Quote the material below exactly as written, from the first line to the line that holds "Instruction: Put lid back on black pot", endpoints included.
#### Records supplied ####
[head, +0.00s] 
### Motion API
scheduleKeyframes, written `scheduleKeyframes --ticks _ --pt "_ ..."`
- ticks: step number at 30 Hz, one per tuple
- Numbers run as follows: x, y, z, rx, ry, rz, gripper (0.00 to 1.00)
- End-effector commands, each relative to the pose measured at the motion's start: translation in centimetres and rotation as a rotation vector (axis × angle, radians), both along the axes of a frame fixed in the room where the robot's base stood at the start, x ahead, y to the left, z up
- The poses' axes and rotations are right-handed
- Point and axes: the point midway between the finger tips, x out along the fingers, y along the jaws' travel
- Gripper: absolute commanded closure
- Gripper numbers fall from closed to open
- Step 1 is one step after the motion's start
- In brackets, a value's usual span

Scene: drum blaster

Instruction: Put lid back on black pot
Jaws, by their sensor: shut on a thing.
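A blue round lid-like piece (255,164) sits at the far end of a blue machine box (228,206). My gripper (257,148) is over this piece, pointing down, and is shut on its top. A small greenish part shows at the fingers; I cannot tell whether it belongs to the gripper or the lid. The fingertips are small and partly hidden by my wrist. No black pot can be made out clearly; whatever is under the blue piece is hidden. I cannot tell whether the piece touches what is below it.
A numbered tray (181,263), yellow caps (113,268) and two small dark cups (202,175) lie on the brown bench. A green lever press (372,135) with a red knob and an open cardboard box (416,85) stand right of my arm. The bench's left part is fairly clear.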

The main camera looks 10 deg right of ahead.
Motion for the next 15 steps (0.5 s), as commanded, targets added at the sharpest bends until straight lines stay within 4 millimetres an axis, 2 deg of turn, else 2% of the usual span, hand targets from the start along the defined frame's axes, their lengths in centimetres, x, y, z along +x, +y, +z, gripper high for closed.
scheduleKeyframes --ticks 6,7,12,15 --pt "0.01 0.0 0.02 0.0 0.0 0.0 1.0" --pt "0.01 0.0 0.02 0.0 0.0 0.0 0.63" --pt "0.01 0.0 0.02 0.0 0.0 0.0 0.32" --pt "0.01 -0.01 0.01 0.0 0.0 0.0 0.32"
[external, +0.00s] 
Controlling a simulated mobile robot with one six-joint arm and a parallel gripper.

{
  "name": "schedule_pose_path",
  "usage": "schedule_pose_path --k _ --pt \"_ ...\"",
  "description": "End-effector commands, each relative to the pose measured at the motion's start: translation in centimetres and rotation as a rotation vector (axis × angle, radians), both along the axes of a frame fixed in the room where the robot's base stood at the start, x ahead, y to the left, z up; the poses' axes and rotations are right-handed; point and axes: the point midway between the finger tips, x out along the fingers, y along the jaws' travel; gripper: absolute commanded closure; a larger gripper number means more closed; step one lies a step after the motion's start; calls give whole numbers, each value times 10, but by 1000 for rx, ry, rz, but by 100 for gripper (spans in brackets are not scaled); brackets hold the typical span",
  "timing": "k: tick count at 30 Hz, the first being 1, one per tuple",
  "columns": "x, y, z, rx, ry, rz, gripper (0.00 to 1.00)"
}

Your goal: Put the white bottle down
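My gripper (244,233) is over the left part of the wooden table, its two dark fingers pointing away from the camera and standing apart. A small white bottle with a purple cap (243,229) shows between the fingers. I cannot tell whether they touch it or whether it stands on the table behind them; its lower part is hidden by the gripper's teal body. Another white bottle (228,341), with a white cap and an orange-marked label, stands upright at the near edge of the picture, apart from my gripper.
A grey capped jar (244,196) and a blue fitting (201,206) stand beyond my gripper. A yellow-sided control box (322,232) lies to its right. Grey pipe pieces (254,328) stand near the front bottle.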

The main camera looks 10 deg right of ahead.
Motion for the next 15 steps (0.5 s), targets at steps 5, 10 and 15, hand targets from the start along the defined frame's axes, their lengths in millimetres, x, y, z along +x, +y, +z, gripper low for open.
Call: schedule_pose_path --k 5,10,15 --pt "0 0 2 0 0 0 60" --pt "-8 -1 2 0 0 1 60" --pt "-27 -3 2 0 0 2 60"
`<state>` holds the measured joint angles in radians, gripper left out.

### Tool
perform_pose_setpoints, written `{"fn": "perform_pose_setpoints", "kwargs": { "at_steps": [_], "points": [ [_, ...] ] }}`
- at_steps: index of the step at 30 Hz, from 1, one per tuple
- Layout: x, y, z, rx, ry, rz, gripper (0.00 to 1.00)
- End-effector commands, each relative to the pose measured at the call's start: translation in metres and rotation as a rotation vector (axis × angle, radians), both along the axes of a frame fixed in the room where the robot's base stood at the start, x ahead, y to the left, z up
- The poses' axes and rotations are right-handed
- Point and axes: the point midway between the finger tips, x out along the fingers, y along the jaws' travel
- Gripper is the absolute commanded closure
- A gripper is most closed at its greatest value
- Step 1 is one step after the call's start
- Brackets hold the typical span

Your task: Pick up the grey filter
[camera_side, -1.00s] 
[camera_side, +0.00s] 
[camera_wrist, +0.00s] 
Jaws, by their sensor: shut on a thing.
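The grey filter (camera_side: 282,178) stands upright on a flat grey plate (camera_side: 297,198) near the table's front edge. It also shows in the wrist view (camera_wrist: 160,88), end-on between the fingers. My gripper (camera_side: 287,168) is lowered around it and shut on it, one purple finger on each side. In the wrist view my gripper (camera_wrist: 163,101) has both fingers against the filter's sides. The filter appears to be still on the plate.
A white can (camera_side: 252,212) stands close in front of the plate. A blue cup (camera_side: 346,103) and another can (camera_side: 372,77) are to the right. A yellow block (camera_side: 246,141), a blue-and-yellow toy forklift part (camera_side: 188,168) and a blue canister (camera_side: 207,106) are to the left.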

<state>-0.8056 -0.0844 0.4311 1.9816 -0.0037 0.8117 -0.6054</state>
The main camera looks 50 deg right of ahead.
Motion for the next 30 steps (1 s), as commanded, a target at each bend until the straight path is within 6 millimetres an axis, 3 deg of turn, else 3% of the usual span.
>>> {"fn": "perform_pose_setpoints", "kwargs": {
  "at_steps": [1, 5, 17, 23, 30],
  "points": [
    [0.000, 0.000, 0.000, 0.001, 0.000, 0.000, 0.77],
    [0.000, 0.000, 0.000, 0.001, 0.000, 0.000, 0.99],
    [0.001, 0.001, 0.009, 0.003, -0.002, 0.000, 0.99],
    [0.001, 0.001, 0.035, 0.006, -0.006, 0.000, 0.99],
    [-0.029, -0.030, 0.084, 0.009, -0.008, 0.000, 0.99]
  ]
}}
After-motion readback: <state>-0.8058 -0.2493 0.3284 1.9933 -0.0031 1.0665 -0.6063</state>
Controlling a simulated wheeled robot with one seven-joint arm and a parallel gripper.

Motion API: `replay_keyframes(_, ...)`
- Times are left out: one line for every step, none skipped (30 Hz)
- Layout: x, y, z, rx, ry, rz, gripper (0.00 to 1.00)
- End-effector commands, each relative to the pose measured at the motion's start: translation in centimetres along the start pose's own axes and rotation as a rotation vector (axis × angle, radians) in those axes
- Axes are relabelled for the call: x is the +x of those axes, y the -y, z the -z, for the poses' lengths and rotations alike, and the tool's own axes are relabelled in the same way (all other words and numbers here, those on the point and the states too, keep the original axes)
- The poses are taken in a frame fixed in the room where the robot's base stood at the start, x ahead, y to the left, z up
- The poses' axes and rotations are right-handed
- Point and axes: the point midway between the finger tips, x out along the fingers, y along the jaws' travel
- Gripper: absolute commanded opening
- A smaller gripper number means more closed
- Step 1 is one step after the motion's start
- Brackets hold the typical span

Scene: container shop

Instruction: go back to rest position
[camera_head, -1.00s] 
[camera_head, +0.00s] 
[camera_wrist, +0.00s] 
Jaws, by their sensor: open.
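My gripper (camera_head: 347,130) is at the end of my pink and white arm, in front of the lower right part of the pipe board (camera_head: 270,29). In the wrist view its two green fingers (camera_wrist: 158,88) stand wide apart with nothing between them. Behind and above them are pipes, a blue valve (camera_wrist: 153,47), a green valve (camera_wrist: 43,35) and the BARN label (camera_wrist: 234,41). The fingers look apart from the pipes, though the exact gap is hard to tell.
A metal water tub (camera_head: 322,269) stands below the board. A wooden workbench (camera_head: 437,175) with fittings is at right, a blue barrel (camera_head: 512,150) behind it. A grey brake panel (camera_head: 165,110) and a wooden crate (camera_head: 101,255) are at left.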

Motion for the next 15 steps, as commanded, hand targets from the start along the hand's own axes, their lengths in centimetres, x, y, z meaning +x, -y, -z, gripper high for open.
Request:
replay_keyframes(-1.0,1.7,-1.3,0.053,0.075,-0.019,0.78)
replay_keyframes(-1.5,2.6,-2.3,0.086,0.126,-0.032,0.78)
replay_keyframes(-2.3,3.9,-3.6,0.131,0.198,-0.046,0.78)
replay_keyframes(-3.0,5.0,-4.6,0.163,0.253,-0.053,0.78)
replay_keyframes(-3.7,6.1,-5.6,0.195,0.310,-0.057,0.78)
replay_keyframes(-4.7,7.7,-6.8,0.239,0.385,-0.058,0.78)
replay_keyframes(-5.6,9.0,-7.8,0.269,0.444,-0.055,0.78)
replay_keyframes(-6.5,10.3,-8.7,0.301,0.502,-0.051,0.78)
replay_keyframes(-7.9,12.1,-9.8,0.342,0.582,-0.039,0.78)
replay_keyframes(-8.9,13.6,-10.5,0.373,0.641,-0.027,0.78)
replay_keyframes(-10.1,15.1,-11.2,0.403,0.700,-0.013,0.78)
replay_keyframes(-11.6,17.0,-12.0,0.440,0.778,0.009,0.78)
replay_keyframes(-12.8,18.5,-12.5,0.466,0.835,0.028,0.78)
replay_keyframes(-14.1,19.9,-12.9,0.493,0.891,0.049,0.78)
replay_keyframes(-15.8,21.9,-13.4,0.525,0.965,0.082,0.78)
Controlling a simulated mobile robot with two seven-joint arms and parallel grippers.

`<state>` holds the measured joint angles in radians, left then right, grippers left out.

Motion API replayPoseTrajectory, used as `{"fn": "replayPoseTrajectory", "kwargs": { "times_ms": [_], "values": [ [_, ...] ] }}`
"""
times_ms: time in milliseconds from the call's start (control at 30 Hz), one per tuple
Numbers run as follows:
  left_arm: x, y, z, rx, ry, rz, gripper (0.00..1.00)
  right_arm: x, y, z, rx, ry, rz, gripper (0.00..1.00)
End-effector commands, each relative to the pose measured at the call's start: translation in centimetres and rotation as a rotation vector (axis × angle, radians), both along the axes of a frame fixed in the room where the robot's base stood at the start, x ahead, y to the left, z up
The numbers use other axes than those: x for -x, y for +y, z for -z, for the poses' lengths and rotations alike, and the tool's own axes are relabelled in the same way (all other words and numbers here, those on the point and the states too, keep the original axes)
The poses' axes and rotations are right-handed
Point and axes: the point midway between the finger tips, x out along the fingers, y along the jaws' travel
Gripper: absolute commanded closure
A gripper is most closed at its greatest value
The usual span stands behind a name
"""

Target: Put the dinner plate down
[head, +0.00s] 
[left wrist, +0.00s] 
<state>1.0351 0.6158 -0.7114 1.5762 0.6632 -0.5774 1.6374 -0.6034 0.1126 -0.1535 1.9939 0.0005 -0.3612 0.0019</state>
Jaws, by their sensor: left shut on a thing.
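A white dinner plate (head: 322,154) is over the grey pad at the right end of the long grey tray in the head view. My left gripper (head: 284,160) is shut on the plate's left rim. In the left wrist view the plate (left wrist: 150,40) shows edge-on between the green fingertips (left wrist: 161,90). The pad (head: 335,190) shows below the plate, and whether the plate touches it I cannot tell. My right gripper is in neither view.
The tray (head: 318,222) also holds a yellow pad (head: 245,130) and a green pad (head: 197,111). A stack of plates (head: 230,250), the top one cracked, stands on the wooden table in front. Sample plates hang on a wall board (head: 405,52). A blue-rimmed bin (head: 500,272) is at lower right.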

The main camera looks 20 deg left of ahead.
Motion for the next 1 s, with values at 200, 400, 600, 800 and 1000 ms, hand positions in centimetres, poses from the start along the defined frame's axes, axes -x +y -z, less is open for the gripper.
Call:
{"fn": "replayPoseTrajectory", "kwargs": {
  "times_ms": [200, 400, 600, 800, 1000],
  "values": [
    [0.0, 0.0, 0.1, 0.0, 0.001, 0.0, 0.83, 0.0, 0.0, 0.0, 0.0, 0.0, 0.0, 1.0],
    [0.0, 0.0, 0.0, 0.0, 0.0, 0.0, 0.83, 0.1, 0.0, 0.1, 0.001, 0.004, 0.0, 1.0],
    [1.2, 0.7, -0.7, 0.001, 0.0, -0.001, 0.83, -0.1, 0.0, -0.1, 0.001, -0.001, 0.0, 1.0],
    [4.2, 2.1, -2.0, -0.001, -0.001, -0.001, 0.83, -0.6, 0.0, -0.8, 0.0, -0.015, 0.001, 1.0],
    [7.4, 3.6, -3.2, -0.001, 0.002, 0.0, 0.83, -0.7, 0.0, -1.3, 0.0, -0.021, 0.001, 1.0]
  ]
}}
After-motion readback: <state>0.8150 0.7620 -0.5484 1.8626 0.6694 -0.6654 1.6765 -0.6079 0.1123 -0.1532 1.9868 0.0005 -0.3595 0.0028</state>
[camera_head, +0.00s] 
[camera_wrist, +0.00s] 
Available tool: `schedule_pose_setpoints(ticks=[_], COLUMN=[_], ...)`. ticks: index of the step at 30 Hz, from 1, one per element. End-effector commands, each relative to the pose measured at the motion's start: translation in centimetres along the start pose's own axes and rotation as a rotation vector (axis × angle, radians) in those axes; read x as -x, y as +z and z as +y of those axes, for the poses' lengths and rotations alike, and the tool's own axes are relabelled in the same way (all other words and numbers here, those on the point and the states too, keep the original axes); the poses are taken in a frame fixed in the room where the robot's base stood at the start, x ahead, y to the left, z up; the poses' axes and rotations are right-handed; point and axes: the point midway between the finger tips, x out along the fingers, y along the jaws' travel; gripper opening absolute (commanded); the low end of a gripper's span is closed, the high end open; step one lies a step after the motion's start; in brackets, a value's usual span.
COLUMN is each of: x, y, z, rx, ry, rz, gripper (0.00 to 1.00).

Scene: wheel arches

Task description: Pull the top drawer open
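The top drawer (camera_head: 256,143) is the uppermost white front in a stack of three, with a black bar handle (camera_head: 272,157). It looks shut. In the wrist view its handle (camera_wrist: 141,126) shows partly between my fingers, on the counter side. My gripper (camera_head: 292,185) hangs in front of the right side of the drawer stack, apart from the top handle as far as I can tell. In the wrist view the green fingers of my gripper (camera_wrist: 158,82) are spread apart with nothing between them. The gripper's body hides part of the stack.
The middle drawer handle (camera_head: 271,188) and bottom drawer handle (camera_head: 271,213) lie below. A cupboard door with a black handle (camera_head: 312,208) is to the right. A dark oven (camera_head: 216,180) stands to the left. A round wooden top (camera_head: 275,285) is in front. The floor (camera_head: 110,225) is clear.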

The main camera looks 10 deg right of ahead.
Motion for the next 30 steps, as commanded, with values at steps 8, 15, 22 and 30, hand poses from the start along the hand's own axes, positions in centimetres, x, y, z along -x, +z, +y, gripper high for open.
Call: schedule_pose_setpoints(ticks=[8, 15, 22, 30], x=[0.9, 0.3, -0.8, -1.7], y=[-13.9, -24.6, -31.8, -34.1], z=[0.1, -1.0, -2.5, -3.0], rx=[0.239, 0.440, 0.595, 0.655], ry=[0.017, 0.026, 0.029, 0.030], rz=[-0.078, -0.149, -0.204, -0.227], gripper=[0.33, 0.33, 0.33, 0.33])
####
Worked answer —
[head, +0.00s] 
### Motion API
scheduleKeyframes, written `scheduleKeyframes --ticks _ --pt "_ ..."`
- ticks: step number at 30 Hz, one per tuple
- Numbers run as follows: x, y, z, rx, ry, rz, gripper (0.00 to 1.00)
- End-effector commands, each relative to the pose measured at the motion's start: translation in centimetres and rotation as a rotation vector (axis × angle, radians), both along the axes of a frame fixed in the room where the robot's base stood at the start, x ahead, y to the left, z up
- The poses' axes and rotations are right-handed
- Point and axes: the point midway between the finger tips, x out along the fingers, y along the jaws' travel
- Gripper: absolute commanded closure
- Gripper numbers fall from closed to open
- Step 1 is one step after the motion's start
- In brackets, a value's usual span

Scene: drum blaster

Instruction: Put lid back on black pot

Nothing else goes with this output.